Mr KELVIN THOMSON (Wills) (16:25): by leave—I support the remarks made by the chair of the treaties committee, the member for Hume. As he pointed out, the International Labour Organization's Maritime Labour Convention establishes minimum working conditions for seafarers working on ships. The Australian government ratified the convention in 2011 and it entered into force for Australia in 2013.

In April last year, a conference of the parties to the convention adopted a number of amendments obliging signatory flag states to provide financial support to seafarers abandoned by their shipowners and compensation for a seafarer's death or long-term disability while working for a shipowner. The Australian government must ensure that the required amendments to the Australian legislation are enacted by January 2017, and it has indicated that Australia will adopt the proposed treaty obligations in full.

I welcome this, particularly at a time when it could not be more precarious for seamen in this industry. Thankfully, the Senate rejected the Shipping Legislation Amendment Bill which would have allowed foreign flagged ships to pay Third World wages to undercut Australian flagged ships on domestic cargo trade. Had it passed, Australian shipowners, required by law to pay Australian-level wages, would have been forced to operate under a competitive disadvantage. Shipowners would have faced a very simple choice: reflag their vessels to remove the Australian flag and replace their Australian crews with cheap foreign labour or go out of business. Indeed, earlier this year, when Perth ship owner Bill Milby warned the government that the proposed changes would destroy his business, bureaucrats advised him that if he wanted to remain competitive he should sack his local crew and hire foreigners at lower rates of pay.

As an island nation, we have a greater interest in a viable local maritime sector than most other nations, yet there is only a handful of Australian flagged merchant ships left. In November it was reported that Fair Work Australia had ordered the MV Portland to sail from Portland to Singapore where it will be sold and the crew flown home redundant. The ship will be replaced by a foreign flagged ship with a foreign crew. Foreign crew members are routinely paid as little as $2 an hour. The ship's owner, Alcoa, was issued with a temporary coastal licence from the Australian government to allow this arrangement to go ahead. Alcoa decided to sell the MV Portland, which has spent the past 27 years hauling alumina from Western Australia to Alcoa's smelting plant at Portland. I believe it is highly preferable for local crews with local knowledge of shipping channels, not subject to fatigue or working under poorer work and safety standards, to be at the helm of ships working around our coast.

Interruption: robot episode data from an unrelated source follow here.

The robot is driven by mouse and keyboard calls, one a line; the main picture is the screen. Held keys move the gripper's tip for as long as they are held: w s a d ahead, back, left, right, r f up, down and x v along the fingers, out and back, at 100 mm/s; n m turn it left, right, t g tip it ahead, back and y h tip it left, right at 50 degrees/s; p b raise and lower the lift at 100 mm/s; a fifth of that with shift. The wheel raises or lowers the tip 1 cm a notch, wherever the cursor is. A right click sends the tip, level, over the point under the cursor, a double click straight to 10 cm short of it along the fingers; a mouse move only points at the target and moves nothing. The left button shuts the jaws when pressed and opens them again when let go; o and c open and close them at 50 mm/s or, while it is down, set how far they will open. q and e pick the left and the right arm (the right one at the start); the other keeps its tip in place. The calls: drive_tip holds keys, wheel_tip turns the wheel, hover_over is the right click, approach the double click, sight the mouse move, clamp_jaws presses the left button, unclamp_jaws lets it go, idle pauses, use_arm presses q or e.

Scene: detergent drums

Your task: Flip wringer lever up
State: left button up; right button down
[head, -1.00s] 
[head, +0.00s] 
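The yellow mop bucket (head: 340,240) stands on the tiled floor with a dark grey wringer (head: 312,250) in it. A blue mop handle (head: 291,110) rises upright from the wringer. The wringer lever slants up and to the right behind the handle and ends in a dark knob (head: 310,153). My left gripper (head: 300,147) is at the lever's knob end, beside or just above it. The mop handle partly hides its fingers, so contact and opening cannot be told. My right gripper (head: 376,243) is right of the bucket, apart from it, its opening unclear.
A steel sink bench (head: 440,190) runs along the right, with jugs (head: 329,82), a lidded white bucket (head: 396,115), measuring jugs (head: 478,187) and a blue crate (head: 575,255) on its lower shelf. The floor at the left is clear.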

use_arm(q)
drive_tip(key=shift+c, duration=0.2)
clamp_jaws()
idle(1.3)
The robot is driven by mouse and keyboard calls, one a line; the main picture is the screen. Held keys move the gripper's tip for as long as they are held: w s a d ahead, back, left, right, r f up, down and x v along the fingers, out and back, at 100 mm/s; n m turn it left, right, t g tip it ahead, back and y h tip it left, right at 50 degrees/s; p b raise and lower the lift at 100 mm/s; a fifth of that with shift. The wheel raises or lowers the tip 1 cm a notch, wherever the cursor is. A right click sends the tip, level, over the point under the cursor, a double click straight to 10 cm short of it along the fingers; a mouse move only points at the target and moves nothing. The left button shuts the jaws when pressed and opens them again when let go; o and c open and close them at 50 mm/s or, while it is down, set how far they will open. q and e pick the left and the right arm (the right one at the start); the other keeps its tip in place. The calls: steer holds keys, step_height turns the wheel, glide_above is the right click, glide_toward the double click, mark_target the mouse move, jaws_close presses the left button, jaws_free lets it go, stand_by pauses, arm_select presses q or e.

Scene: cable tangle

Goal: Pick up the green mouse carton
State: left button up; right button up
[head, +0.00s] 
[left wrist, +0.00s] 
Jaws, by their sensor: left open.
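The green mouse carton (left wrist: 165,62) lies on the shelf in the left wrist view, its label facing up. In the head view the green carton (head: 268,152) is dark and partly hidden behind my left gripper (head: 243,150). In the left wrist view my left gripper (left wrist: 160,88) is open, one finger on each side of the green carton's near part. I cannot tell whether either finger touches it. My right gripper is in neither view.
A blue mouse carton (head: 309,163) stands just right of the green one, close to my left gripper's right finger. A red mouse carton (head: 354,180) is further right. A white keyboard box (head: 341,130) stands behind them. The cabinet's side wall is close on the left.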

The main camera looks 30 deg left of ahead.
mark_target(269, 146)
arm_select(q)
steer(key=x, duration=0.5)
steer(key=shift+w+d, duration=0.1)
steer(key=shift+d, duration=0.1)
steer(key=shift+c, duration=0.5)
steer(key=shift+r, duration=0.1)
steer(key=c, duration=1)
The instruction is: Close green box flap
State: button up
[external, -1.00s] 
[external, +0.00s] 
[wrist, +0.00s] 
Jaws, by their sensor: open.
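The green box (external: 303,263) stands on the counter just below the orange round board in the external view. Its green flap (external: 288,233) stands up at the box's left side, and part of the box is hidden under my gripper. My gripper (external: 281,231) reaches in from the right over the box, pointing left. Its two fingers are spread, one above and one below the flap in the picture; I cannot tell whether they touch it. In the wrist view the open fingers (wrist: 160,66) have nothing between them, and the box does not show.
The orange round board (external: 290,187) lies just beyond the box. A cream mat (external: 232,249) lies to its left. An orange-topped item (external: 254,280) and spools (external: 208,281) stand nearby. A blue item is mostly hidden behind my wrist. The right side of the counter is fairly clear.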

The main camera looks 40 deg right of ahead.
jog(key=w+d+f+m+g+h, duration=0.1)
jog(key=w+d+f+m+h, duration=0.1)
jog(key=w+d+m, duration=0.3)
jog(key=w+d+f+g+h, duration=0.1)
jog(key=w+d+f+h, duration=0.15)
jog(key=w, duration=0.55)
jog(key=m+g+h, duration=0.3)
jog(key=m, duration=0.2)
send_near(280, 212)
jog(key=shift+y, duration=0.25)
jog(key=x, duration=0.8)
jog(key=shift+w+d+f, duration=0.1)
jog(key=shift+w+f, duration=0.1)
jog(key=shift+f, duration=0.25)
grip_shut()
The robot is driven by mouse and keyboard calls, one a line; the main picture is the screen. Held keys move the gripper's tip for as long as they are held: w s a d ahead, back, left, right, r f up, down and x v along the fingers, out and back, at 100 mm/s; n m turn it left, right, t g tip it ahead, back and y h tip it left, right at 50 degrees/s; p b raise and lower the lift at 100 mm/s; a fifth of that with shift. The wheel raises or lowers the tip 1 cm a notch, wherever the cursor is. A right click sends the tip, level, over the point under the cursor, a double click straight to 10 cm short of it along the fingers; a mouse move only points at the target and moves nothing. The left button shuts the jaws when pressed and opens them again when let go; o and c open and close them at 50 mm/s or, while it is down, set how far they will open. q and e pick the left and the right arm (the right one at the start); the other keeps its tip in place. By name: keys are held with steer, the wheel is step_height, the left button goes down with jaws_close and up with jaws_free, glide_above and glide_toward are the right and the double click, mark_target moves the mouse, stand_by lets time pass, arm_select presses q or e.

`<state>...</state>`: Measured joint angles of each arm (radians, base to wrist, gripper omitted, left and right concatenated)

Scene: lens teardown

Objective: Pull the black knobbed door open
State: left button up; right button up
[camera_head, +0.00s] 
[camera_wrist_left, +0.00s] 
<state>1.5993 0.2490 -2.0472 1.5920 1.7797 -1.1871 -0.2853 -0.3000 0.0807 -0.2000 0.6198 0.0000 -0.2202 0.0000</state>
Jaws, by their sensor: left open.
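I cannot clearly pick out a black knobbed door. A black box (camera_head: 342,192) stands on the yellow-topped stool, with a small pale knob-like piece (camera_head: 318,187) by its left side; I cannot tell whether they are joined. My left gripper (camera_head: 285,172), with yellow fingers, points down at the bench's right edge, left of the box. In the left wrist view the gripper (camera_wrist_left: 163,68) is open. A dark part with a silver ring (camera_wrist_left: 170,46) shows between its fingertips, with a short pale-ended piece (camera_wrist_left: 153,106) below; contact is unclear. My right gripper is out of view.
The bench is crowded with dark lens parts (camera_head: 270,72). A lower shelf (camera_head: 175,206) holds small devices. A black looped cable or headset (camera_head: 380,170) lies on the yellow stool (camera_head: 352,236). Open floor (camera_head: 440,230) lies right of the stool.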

I also believe it should be the same for workers in the offshore oil and gas industry, where occupational health and safety should be paramount. Drilling for oil and gas in offshore waters creates an extremely hazardous environment in which to work. Back in 2006 the Howard government established as an industry regulator the National Offshore Petroleum Safety and Environmental Management Authority. This authority is poorly regarded by the workforce. Despite the hazardous nature of the industry, the legislation has not been improved or updated in any substantial respect. The Offshore Petroleum and Greenhouse Gas Storage Act does not align with the principal features of all other modern Australian health and safety regimes covering high-risk industries. Every person and entity with the capacity to control workplace safety should be thoroughly consulted and protected under comprehensive legislation.

The ACTU has urged the Australian government, the Council of Australian Governments and relevant authorities to embrace world's best practice for offshore occupational health and safety legislation by adopting specific provisions of the model act and harmonising OH&S laws governing offshore industries with those governing onshore industries. The ACTU believes, and I agree, that the existing OH&S laws which apply to Victorian and South Australian onshore industries should be extended to cover offshore operations. As the ACTU says:

… why is the safety of offshore oil and gas workers treated differently to their onshore colleagues?

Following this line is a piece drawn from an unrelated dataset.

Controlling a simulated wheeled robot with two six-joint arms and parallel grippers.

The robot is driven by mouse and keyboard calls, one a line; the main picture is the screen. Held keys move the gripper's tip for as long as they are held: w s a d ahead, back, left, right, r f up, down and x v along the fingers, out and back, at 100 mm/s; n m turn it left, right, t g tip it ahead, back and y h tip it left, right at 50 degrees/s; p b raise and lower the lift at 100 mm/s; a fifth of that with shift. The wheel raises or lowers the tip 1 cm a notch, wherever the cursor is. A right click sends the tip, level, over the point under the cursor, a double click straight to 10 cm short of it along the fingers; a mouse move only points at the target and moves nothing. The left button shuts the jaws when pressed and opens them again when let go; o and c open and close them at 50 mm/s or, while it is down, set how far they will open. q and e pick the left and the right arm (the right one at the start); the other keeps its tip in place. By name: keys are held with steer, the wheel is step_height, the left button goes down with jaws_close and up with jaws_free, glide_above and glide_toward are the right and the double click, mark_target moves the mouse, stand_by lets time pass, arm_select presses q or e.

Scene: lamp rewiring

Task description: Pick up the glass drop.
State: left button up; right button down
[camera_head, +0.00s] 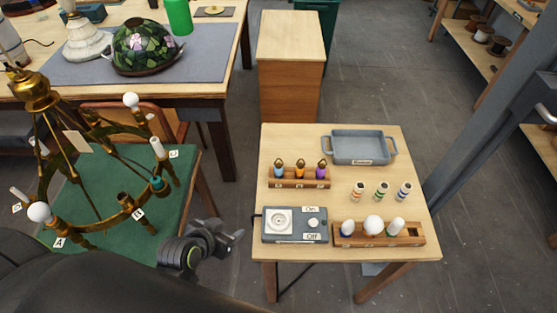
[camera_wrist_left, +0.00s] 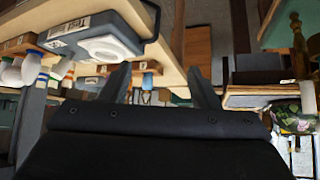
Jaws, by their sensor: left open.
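Three small glass drops with brass tops stand in a wooden rack (camera_head: 299,184) on the small table: a blue one (camera_head: 279,170), an orange one (camera_head: 299,171) and a purple one (camera_head: 321,171). Which one the task means cannot be told. My left gripper (camera_head: 236,238) is open and empty, left of the small table's front left corner and apart from the drops. In the left wrist view its two fingers (camera_wrist_left: 160,85) stand apart, with small drops and their rack (camera_wrist_left: 146,68) seen beyond them. My right gripper is not in view.
The small table (camera_head: 385,275) also holds a tester box (camera_head: 295,238), a grey tray (camera_head: 362,147), several striped pieces and a bulb rack (camera_head: 380,240). A brass chandelier (camera_head: 100,215) with labelled arms stands on a green surface at left.

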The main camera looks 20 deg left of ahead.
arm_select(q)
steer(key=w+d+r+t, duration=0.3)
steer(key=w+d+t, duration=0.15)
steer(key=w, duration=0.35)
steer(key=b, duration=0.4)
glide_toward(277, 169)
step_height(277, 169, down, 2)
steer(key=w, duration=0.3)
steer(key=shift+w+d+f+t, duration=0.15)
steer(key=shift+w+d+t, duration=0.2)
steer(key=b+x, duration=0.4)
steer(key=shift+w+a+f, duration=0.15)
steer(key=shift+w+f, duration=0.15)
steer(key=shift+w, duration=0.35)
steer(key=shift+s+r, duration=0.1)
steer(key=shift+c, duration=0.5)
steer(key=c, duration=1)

The national interest would be best served by having an Australian shipping industry and offshore oil and gas industry that adheres to world's best practice, specifically when it comes to issues of decent wages and conditions and uniform and robust occupational health and safety laws.

We rely on shipping for 99 per cent of our trade, including an increasing amount of our petroleum supply. We cannot afford interruptions to this trade occasioned by reliance on foreign shipping. We need a maritime sector that calls Australia home. There is also the environmental interest. Shipping in Australian waters should maintain high environmental standards, especially in areas such as the Great Barrier Reef. Incidents such as the Shen Neng, which occurred in 2010 on the Great Barrier Reef, the Pacific Adventurer in 2009 off the Sunshine Coast and the China Steel Developer this year off Mackay underscore the risk to our natural assets. As an island nation, we have a greater interest in a viable local maritime sector than most other nations. I commend the report to the House.